With fraternities seemingly dropping like flies and appearing out of nowhere over the past two semesters, students are beginning to wonder, who is in charge behind the scenes of the UA Fraternity and Sorority Programs? Johanne Ives.
Ives has been working with Fraternity and Sorority Programs at the UA since she moved to Tucson in 2006, and now serves as an assistant dean of students and the director for Fraternity and Sorority Programs.
“I oversee the fraternity and sorority life area which consists of 48 chapters, four governing councils and primarily, my role is strategic oversight of the office,” Ives said. “I also oversee liaison relationships, so the expansion process when there’s new fraternities and sororities that want to come to campus.”
Ives said there are many difficult aspects to her job as the director of Fraternity and Sorority Programs.
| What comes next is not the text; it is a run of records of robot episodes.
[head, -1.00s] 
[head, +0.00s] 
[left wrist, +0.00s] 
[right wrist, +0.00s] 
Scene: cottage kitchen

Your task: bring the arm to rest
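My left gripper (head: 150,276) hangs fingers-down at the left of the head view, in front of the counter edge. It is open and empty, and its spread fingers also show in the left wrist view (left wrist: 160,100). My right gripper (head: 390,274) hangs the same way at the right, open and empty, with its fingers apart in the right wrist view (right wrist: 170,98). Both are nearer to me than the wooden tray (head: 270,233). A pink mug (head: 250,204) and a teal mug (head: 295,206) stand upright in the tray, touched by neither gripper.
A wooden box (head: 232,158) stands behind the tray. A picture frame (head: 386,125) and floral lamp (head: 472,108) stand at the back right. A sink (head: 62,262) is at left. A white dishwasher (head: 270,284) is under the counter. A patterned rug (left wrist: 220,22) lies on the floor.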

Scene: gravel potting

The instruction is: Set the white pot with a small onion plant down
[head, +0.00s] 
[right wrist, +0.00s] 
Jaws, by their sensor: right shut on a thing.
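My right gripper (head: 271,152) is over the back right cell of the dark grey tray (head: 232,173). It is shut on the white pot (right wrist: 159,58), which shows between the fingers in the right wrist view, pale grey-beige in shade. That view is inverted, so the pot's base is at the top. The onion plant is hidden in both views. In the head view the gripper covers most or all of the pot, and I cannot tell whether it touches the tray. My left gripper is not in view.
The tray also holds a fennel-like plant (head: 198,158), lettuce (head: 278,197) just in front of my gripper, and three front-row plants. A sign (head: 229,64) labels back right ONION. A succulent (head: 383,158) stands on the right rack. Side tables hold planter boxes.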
“I am greek; I’m a sorority woman,” Ives said. “I know how much good can come from joining a fraternity or a sorority, but also during this work I’ve seen hazing that can occur in greek organizations. I’ve seen sexual assaults that happen on college campuses. I’ve seen alcohol abuse and addictions, drug addictions, and not that all of that is indicative of fraternity and sorority life, but that’s the area I work in and that’s where I hear about it happening.”
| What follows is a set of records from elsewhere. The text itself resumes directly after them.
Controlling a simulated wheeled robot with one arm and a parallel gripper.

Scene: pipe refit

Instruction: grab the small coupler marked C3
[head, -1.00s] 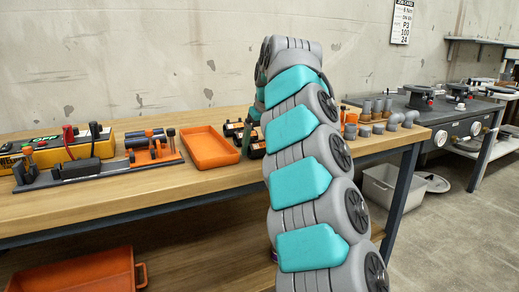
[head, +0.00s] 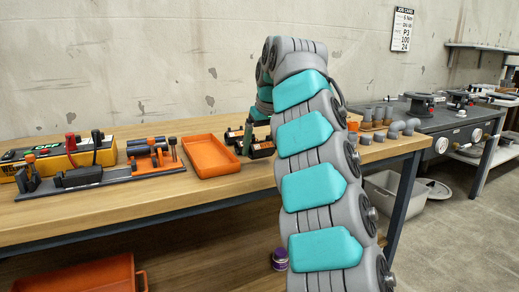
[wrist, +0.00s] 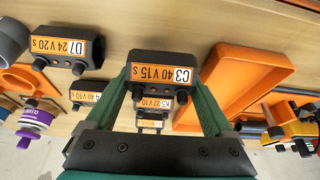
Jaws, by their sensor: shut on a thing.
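The small black coupler marked C3 (wrist: 163,76) has an orange label, which reads upside down in the wrist view. It sits between the two green fingers of my gripper (wrist: 165,88), which are shut on its sides. Whether it touches the bench or is just above it, I cannot tell. In the head view the green fingers (head: 248,137) point down among black couplers right of the orange tray (head: 239,167); the arm hides part of that area.
Another black coupler, marked D7 (wrist: 68,46), lies to the left in the wrist view. Smaller labelled couplers, one marked K5 (wrist: 153,102), show between the fingers. Grey pipe fittings (head: 376,116) stand at the bench's right end. Bare wood (head: 130,205) lies along the front edge.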

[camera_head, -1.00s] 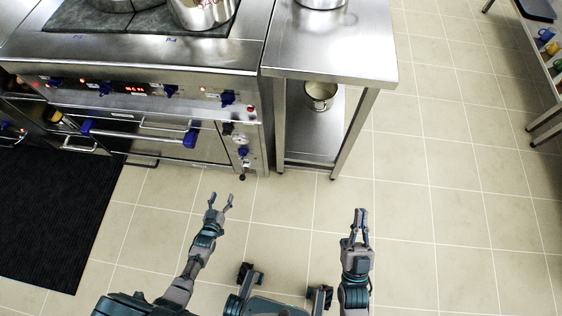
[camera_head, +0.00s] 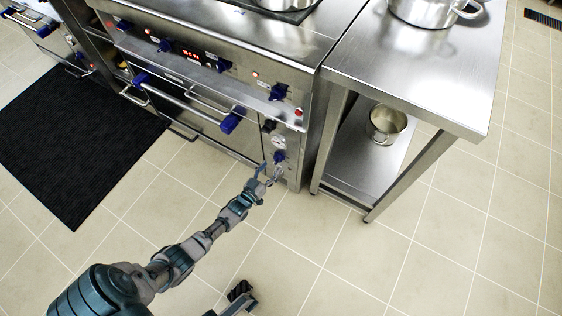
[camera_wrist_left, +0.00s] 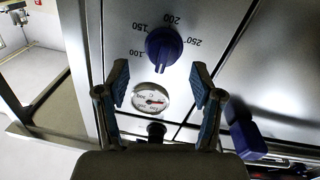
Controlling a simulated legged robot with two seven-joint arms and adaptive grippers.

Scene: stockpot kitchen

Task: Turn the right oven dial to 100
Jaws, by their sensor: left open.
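The right oven dial is a blue knob (camera_wrist_left: 164,48) on the steel panel. In the left wrist view, numbers 100, 150, 200 and 250 arc around it, and its ridge points down in the picture, away from them. A round gauge (camera_wrist_left: 150,98) is beside it. My left gripper (camera_wrist_left: 159,70) is open, its fingers apart on either side of the gauge and short of the dial. In the head view, the left gripper (camera_head: 270,173) is close to the dial (camera_head: 280,157) at the oven's right end.
Oven door handles with blue ends (camera_head: 232,120) and more blue knobs (camera_head: 277,92) are left of and above the gripper. A steel table (camera_head: 430,75) with a pot (camera_head: 386,122) on its lower shelf stands right. The tiled floor in front is clear.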

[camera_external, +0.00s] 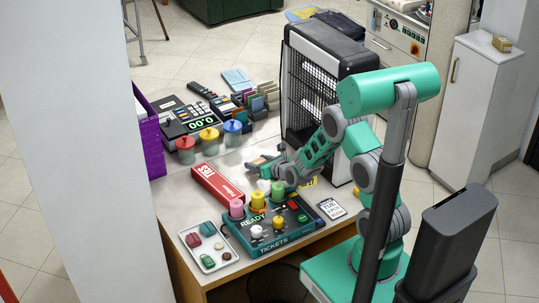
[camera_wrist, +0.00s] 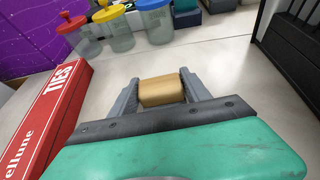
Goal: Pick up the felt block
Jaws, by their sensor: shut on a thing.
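The felt block (camera_wrist: 161,92) shows in the wrist view as a tan, rounded block between the two grey fingers of my gripper (camera_wrist: 160,84). The fingers are shut on its left and right sides. In the external view my gripper (camera_external: 259,168) is low over the grey counter, between the red TIES box and the black heater-like unit. The block is too small and covered to make out clearly there. I cannot tell whether it touches the counter or hangs just above it.
The red TIES box (camera_external: 218,185) lies left of my gripper. Lidded jars (camera_external: 209,140) stand behind it. A tall black grilled unit (camera_external: 310,85) stands to the right. A teal READY/TICKETS panel (camera_external: 262,228) with knobs and a white tray (camera_external: 207,246) are in front.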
She said her job is hard because she knows that not every greek student has those experiences, but that those occurrences do happen and are something UA Greek Life needs to be cognizant of.
“Our greek organizations really need to work to make sure that that’s not becoming the culture in their organization, because when it does, that’s when we lose chapters,” Ives said. “I hate when we have to remove recognition from an organization, but we only do that if we know there’s no other alternative, and that comes when we see things like hazing, and it’s just not safe for the students anymore.”
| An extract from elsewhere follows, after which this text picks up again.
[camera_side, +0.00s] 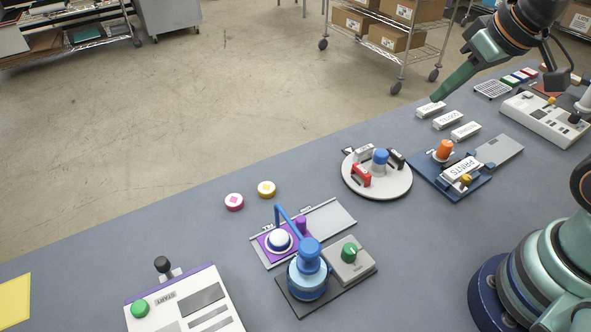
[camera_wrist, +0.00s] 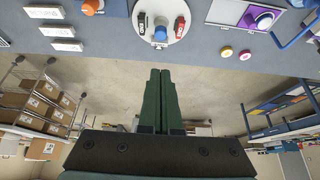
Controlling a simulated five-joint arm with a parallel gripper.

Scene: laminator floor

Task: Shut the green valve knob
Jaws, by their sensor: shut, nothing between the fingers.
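The green valve knob (camera_side: 349,252) sits on a grey box (camera_side: 349,268) at the front middle of the table in the side view. The box stands beside a blue pump-like device (camera_side: 308,275) on a dark base. My gripper (camera_side: 435,98) is at the upper right of the side view, far from the knob, above the far table edge near some white labelled blocks. In the wrist view my gripper (camera_wrist: 160,72) has its two green fingers together, with nothing between them. The knob is not clearly seen in the wrist view.
A round white turntable (camera_side: 377,184) with a blue knob and coloured clips lies between my gripper and the valve. A blue board (camera_side: 425,178) with an orange knob stands right of it. A white START panel (camera_side: 185,305) is front left. The left table stretch is mostly clear.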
Ives said there are two main areas that are looked at when deciding where to draw the line when it comes to having a bad reputation versus an unsafe environment in a greek organization: how long the behavior has been occurring and the willingness to change the behavior.
“Is it a brand new organization and within a year they already have these bad traditions, this unhealthy organization? That’s concerning because they’ve only been here a year,” Ives said. “Or, on the flip side of that, has this organization been here for 50 years, but for the last 30 they have had this bad tradition? How do we then start fresh when every member and recent advisor in history has experienced that hazing tradition?”
Ives said support from national headquarters, local advisors and alumni to help make a change in behavior is also something that is looked at.
Ives graduated with a masters degree in college student personnel from Bowling Green State University in Ohio. Prior to working at the university, she had a graduate assistantship there in fraternity and sorority life and lived as a house director there.
“All of the sororities there are part of residence life, so they are all campus-owned properties and all have house staff in them who are university employees,” Ives said.
With UA homecoming approaching, Ives has been working on the celebration of the 100th anniversary of Greek Life at the UA.
“I’d say the highlight right now for my job is that we’re planning the 100th anniversary of fraternity and sorority life … this year at homecoming,” Ives said. “That’s been a lot of fun because it’s a significant point in history that’s not going to occur again, except for another 100 years from now, to have this hundred year mark of fraternities and sororities here, and it’s been a lot of fun looking at all of the history of the community, how greeks have impacted the university and then planning for the homecoming celebration.”